Horst Wessel Lied au bout du RER

C'est en lisant City of quartz que l'idée a commencé à germer. Bouquin fascinant comportant en particulier ces descriptions de communautés nanties et refermées sur elles-mêmes, de villes privatisées autour de Los Angeles, avec murs d'enceinte et vigiles pour contrôler entrées et sorties. J'ai jeté un oeil à l'une d'elles à Phoenix. D'assez loin parce que les types en noir à tête de psychopathes qui gardaient les points d'accès m'intimidaient et que je n'avais aucune envie de m'attirer des ennuis à moins de 18 heures de mon décollage. De toute façon, l'avion, je l'ai raté, étant enfermé dans une des prisons de la ville, à 40 dans une cellule prévue pour 6. Pour une toute autre raison, mais ce n'est pas le sujet d'aujourd'hui...
Mélangeant cela avec des histoires de citoyens férus d'exercices para-militaires, façon milices de l'Idaho, je m'attelais à une idée de série de faux-documentaires sur des cinglés paranoïdes à proposer à des chaines de télé.
Puis un autre livre, Le ghetto français, sur le développement des ghettos de riches en banlieue parisienne (et donc de ghettos de pauvres, par réaction - au sens physique et mécanique du terme - et par défaut pourrait-on dire), typiquement vers le sud-ouest, mais pas seulement. Création d'un entre-soi explicitement discriminatoire avec ses codes sociétaux à respecter.
Tout cela je m'en doutais.
Je n'arrivais pas à mettre la main sur l'idée générale qui sous-tendait l'ensemble, mais je savais qu'il y avait quelque chose.  Quelque chose d'occulté, de jamais ou rarement traité. Les résultats des présidentielles me l'ont confirmé : Sarko minoritaire dans les villes de grande et moyenne importance (par moyenne importance, j'entends une ville de la taille de Nantes, par exemple), et majoritaire dans les banlieues. Le candidat idéal de la trouille, de l'égoïsme borné et indexé à un consumérisme stupéfié. Au sens strict, la banlieue middle-class était le biotope idéal de notre  nihilisme début de millénaire. Le vrai nihilisme, l'adoration béate et joyeuse du néant, avec ses fidèles amateurs de golf et de thuyas soigneusement taillés.
Et puis, j'y ai foutu les pieds, dans une de ces banlieues, en tant qu'invité. Mon hôte m'expliqua le communitarisme étriqué qui régissait l'endroit. Les déviants, les pas-tout-à-fait-dans-la-norme qui retrouvaient leurs boites aux lettres remplies à ras bord de prospectus, voire d'ordures ou les merdes de chien balancées sur le gazon, à titre de représailles. Je pensais qu'il en rajoutait, cela faisait partie de son personnage - mais je savais au fond de moi qu'il avait raison. Un monde sorti d'une production Disney avec des voitures nickel en permanence, des pelouses soigneusement tondues, et une population mâle adorant sans complexe le football (comme quoi Nikita qui se plaignait de devoir sans cesse se justifier ne se rendait pas compte que cela venait de son décalage avec son microcosme à lui ; 30 kms au delà du périphérique et il se serait trouvé comme un poisson dans l'eau).

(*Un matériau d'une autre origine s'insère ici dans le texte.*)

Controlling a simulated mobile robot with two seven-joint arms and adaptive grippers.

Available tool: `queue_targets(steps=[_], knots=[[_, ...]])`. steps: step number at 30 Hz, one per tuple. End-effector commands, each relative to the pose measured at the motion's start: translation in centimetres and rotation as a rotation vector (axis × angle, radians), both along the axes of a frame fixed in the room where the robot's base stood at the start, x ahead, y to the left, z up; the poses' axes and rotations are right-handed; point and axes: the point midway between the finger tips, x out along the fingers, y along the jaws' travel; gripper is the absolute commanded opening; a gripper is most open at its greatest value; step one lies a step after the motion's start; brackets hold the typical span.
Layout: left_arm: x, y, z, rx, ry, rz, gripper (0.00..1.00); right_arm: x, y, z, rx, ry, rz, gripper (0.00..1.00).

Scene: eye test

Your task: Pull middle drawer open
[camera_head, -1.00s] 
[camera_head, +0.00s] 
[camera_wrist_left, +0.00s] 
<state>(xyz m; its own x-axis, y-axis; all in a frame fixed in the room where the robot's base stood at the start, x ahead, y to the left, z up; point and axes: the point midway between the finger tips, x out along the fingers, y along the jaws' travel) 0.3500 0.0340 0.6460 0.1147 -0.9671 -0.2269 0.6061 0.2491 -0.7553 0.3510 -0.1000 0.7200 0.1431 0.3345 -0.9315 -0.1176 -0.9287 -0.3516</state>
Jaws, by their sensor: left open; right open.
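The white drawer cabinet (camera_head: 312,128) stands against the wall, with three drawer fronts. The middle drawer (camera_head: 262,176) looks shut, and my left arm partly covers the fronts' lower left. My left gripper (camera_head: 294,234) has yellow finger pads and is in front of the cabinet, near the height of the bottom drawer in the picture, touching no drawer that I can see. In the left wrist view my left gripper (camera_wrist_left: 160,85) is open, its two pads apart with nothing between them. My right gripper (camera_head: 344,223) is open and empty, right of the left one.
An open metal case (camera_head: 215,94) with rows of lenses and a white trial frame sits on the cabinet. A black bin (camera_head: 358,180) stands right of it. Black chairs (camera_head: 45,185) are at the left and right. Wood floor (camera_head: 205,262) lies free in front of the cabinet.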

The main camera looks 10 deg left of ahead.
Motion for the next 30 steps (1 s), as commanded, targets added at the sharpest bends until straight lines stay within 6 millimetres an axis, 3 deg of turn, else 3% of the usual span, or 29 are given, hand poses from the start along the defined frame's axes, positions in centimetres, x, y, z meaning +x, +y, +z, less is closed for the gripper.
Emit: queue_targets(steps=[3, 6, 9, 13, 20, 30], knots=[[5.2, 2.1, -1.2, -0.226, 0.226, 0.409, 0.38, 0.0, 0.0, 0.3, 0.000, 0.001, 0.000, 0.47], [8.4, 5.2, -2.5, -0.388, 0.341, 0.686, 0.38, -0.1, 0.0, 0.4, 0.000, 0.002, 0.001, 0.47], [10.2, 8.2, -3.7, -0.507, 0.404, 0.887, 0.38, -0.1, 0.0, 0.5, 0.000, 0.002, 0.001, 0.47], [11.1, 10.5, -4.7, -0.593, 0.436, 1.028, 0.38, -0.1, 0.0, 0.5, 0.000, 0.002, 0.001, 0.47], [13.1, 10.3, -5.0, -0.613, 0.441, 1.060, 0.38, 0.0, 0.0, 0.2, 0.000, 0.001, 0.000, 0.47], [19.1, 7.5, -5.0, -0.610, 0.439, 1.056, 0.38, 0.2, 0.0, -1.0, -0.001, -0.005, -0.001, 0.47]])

Et voilatipa que B'. me parle de Thiais-village, de son centre commercial crypto-post-moderne et du village des 7 nains adjacent. Alors que j'étais en train de lire Que notre règne arrive de Ballard. Lourdissime comme tous les Ballard, mais bourré d'observations et d'intuitions remarquablement pertinentes, comme tous les Ballard.

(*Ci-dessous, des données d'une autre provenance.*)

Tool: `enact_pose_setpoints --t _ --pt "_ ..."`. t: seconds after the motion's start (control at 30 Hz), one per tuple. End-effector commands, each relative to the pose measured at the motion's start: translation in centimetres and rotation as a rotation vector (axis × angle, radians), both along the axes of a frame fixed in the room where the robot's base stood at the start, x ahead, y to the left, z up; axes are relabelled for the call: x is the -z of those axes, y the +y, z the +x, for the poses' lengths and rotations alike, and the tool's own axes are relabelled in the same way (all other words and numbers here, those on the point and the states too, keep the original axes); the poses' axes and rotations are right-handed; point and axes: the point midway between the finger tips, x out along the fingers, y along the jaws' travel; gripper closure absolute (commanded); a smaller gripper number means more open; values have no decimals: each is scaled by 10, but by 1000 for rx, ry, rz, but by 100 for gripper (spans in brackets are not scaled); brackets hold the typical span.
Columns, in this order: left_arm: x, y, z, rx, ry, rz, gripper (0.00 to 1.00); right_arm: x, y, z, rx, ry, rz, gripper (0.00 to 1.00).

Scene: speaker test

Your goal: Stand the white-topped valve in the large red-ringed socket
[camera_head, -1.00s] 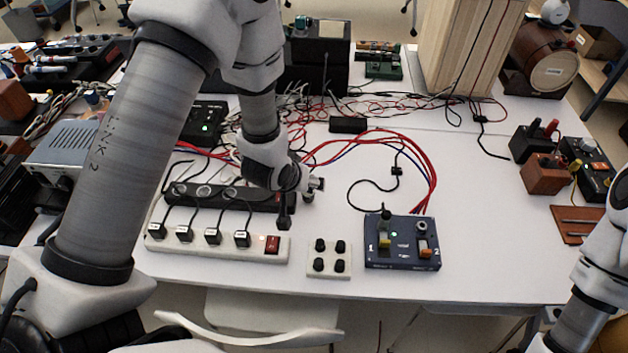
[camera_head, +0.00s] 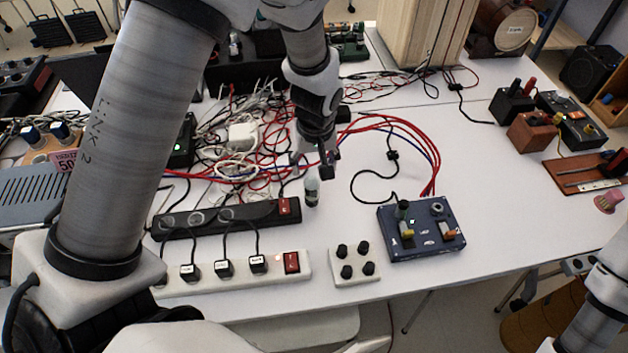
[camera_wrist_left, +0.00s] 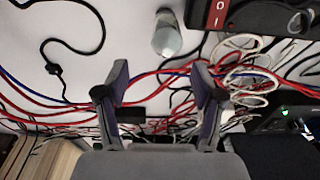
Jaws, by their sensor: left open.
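A small grey bottle-like cylinder with a pale top (camera_head: 312,190), which looks like the white-topped valve, stands upright on the white table beside the black power strip. It also shows in the left wrist view (camera_wrist_left: 167,34), ahead of the fingers and apart from them. My left gripper (camera_head: 312,163) is open and empty, just behind it in the head view. The wrist view shows its two fingers spread (camera_wrist_left: 160,80) over cables. I cannot clearly make out a red-ringed socket. My right arm shows at the lower right, with its gripper out of view.
A black power strip (camera_head: 180,226) and a white one (camera_head: 205,278) lie at the left front. A four-knob white plate (camera_head: 355,277) and a blue switch box (camera_head: 427,247) stand right of them. Red cables (camera_head: 405,128) cross behind.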

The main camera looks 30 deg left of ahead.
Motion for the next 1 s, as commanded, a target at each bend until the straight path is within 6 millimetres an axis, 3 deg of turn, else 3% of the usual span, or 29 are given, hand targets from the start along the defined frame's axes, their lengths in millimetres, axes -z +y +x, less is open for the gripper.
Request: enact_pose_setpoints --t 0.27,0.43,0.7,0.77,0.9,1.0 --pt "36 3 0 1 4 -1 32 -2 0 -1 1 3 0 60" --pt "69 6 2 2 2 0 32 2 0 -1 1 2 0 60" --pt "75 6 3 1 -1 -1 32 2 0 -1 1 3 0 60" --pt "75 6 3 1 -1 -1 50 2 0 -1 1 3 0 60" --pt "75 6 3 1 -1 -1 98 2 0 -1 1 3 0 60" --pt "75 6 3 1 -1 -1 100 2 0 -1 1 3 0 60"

Malgré la non-plausibilité absolue de son intrigue, une idée fondamentale du livre entrait en résonance avec ce qui me taraudait depuis City of quartz. Celle que le fascisme à venir, le fascisme potentiel qui nous pend au nez n'aura, d'une part, pas grand chose à voir avec celui qui l'a précédé et que, d'autre part, il se développera non plus dans les grands centres urbains, dans les villes, mais dans ces banlieues middle-class, refuge des foyers à 3000 euros mensuels. La campagne n'encerclera plus les villes pour triompher, mais ce seront ces banlieues qui le feront (en cas de victoire, bien sûr). La réaction ne viendra plus de la province, mais des banlieues middle-class et non pas des banlieues pourries sur lesquelles se focalisent des media très occupées à cajoler les habitants de ces autres banlieues. Ce ne seront pas les sauvageons qui déferleront sur les métropoles, sur les lieux de pouvoir, mais les informaticiens, les experts-comptables et les gérants de fast-foods. Ce sera d'ailleurs le seul point commun avec le fascisme à l'ancienne : la crainte de perdre ses misérables statuts entrainera cette - parait-il - insaisissable classe moyenne dans un irrationalisme politique et potentiellement criminogène, irrationalisme qui, lui, a de toute façon  le vent en poupe quelles que soient  les classes, tribus, clans et communautés de notre société. Mais un fascisme sans délire racial, sans défilés martiaux, uniformes à têtes de mort et sans grands rassemblements à Nuremberg. Un fascisme nimby sur fond de crédit à la consommation, sportwears un peu minables et monospaces à défendre coute que coute. Un fascisme déjà travaillé au corps par les démagogues de tous poils et qui affuble les citadins - supposés dégénérés - de noms dépréciatifs, le dernier en date étant bobos, en particulier en ce qui concerne  Paris. Le bobo, le dégoutant cosmopolite, l'adepte des vices inavouables (car la ville est et a toujours été fantasmée comme l'antre du vice et de la corruption - heureusement d'ailleurs, c'est ce qui fait son seul intérêt, sur le fond) et d'un snobisme bien réel, l'antithèse des représentants du pays réel qui passent leurs samedis dans les centres commerciaux. Comme quoi, de ce point de vue là, rien de nouveau sous le soleil.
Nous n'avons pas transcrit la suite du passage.